Living just a few short miles north of the border, the United States has always been a huge part of my life. I grew up as neighbour, as friend, as consumer of their culture. Driving through an average Canadian town you would be hard-pressed not to think you were driving through an average American town.

Everything is the same. Yet somehow it isn't.

Across the Western world people are getting left behind economically, are becoming disenchanted with their politics, and are perhaps feeling like they don't quite belong in their nation's new multi-cultural landscape. But only in America could Trump be possible.

And yet it happened. The impossible is now standing at the podium, moments away from hearing "yes sir, Mr. President, sir."

How could this be? What could make tens of millions, many of them quite educated and with little or no economic hardship, betray what must be their better judgment?

This question, in various incarnations, has troubled me for years.

American mythology is strong. A propaganda like no other. A symbol of what might be, of what can be had. It has helped shape the modern world, brought us out from black and white. But what does it do to a person to live amidst the constant call of all this potential (and ultimately unattainable) greatness?

Does a lifetime of promised liberty and pursuit of happiness eventually lead to bitterness and resentment when the only frontier ahead of you is the daily traffic jam?

Does the constant romanticization of individualism and cowboy toughness lead to cynicism and contempt when you realize that you're just the same mortal consumer as the next guy?

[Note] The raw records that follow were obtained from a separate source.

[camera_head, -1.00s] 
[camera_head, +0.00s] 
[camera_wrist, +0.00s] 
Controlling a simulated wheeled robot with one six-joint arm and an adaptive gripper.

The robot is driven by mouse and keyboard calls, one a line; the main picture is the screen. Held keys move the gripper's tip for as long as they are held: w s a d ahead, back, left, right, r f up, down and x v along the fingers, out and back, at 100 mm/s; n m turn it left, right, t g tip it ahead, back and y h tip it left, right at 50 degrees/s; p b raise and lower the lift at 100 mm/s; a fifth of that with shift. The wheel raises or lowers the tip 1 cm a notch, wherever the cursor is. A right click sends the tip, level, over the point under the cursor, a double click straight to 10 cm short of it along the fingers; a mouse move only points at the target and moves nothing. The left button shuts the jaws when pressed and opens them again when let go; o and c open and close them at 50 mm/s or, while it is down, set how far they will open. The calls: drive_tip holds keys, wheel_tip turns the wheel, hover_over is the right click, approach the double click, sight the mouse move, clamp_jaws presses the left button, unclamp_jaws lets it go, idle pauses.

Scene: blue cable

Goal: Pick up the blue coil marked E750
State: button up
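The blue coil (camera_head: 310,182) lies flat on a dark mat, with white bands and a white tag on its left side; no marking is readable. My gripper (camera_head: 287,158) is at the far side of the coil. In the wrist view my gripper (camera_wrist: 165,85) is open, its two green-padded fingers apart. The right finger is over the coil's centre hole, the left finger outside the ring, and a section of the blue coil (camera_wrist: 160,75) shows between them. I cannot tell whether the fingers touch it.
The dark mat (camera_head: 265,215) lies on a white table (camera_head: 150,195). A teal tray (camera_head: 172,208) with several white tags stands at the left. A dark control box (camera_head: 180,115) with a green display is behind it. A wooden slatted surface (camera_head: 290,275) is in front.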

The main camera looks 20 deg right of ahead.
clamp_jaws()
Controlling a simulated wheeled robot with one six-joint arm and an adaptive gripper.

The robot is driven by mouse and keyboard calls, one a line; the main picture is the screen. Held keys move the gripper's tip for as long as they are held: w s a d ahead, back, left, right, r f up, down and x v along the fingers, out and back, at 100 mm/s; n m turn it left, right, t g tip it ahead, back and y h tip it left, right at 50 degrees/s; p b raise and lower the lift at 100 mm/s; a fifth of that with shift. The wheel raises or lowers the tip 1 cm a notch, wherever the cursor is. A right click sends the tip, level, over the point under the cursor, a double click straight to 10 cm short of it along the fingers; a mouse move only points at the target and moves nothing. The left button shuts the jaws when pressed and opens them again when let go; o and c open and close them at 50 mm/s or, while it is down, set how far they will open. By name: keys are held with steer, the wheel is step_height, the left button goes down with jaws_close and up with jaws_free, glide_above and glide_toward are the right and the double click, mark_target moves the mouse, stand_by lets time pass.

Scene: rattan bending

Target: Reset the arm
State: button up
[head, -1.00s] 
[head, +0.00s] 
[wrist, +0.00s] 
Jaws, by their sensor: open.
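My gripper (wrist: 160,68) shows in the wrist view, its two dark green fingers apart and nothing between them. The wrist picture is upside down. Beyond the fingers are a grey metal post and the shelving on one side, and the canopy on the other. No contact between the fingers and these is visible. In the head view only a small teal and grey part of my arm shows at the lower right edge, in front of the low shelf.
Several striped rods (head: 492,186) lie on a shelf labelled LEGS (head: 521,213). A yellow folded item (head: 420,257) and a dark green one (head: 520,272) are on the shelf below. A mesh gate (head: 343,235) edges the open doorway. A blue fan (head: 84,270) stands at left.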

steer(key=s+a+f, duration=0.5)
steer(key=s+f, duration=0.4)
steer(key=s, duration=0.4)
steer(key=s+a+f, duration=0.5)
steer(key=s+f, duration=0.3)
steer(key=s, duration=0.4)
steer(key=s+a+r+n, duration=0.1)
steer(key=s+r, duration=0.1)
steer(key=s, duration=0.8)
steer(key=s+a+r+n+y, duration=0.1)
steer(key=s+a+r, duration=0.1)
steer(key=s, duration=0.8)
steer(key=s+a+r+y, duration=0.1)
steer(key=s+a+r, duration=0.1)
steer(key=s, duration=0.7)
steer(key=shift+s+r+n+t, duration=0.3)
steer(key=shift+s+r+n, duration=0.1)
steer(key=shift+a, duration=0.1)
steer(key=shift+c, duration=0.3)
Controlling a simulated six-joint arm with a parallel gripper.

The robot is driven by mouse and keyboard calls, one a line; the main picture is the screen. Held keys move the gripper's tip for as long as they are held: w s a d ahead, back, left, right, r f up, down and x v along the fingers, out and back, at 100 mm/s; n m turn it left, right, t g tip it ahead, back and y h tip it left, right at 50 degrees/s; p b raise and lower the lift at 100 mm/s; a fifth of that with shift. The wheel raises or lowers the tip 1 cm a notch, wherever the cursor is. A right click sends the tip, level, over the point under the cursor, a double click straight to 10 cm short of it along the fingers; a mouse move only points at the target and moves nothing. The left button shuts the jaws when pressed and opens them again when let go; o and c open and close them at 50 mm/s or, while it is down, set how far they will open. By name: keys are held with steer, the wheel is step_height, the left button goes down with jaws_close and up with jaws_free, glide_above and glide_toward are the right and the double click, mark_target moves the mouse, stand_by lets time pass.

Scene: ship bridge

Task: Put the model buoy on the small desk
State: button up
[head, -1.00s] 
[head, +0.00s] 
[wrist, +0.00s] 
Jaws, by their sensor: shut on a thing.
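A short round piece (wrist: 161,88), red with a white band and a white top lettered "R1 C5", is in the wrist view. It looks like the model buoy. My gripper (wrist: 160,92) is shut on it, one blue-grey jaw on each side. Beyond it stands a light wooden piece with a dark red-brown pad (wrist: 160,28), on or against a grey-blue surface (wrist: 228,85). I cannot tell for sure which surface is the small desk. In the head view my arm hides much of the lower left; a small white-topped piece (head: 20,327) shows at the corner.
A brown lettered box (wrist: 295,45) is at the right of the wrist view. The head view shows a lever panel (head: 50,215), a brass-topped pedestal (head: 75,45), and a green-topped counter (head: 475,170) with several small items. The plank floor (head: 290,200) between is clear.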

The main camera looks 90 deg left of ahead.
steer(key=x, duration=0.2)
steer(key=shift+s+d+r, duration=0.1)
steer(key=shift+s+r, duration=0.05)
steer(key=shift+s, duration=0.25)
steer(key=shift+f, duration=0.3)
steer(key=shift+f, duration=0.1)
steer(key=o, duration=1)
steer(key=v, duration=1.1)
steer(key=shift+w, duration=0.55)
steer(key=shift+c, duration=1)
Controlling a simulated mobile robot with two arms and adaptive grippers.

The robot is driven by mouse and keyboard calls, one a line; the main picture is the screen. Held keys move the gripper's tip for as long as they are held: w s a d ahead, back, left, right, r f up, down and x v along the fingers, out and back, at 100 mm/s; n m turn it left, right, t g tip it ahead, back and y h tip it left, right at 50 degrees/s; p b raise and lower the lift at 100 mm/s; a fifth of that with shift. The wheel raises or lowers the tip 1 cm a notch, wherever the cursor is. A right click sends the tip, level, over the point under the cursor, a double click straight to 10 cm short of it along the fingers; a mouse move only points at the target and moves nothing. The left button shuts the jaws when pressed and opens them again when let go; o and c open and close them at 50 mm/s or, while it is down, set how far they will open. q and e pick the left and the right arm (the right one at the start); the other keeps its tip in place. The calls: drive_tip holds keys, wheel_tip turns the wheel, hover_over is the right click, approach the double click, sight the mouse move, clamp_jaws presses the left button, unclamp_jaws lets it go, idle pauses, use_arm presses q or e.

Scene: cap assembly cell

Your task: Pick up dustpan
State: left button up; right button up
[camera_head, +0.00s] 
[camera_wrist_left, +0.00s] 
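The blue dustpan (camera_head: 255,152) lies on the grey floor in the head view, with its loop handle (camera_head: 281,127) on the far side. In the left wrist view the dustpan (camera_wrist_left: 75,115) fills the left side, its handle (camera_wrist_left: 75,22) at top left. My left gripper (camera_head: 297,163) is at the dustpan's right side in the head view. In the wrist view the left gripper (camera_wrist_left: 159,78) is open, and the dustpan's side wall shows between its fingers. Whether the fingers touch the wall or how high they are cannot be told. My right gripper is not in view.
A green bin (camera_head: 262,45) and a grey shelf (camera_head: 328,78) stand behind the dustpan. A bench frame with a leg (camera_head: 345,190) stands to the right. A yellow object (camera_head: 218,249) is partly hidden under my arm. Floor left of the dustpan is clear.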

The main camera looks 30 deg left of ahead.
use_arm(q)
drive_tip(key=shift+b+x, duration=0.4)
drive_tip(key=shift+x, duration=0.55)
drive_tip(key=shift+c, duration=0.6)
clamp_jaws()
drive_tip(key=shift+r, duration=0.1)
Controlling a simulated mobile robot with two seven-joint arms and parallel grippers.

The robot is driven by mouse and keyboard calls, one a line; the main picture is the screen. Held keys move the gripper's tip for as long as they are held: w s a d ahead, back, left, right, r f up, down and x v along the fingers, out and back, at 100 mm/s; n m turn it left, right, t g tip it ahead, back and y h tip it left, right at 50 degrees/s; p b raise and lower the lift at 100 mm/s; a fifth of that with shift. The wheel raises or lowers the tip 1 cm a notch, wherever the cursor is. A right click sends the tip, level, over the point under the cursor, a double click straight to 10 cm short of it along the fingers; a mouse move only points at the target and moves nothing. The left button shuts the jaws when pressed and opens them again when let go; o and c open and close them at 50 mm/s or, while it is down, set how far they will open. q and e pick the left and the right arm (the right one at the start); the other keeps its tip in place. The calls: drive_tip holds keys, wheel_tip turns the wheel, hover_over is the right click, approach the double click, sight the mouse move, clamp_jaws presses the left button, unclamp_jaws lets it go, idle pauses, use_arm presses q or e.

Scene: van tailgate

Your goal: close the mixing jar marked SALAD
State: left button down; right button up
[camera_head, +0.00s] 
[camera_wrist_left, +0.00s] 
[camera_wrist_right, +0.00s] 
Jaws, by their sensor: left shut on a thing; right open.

Does one overzealously embrace a chance, any chance, to be on the winning end of inequality when you so often find yourself a victim of it?

Falling from a great height hurts. Falling from such stature without ever having reached it stings even more.

It seems that a dangerous brew has been boiling. A national origin-story based on "making it", mixed with a constructed and prideful sense of Us, as a separate and often superior entity from Them.

It's everywhere. A lifetime of God Bless America and American Exceptionalism and Leader of the Free World. A media and culture forever sprinkled with waving flags and geocentric self-regard. A hell-yeah awesomeness that you just can't find anywhere else but in the good ol' US of A.

I've been raised with this, all of us have to some degree. But I was always able to step away. Back to a place whose heights, although perhaps not as gloriously high, were high enough; and whose drop was compassionately less steep, bottom floor more elevated, better able to absorb the inevitable fall, help you land and go forward with both feet on the ground.

It's the slightest of differences. An ambient sense of support, the absence of perpetual competition. Without these reassuring social subtleties things can be very harsh. Causing us to feel angry, ashamed, eager to blame. Making one susceptible to fear, attracted to ideology, partisanship, extremism.

No longer a leader, but a mirror. Not blazing a way forward, but shining a light on the outermost edges of our scale. Is that what America has become? The excesses, both good and bad, acting as example, making everything easier to see, the metaphors big and bright and bulging, giving us a chance for perspective, introspection.

Donald Trump is going to be President of the United States.

One hopes that these are the turbulent final cries, the last gasps as new pushes over old. The dark before the dawn, and all that.

But for now the impossible is here, and we would do well to take a long in that mirror.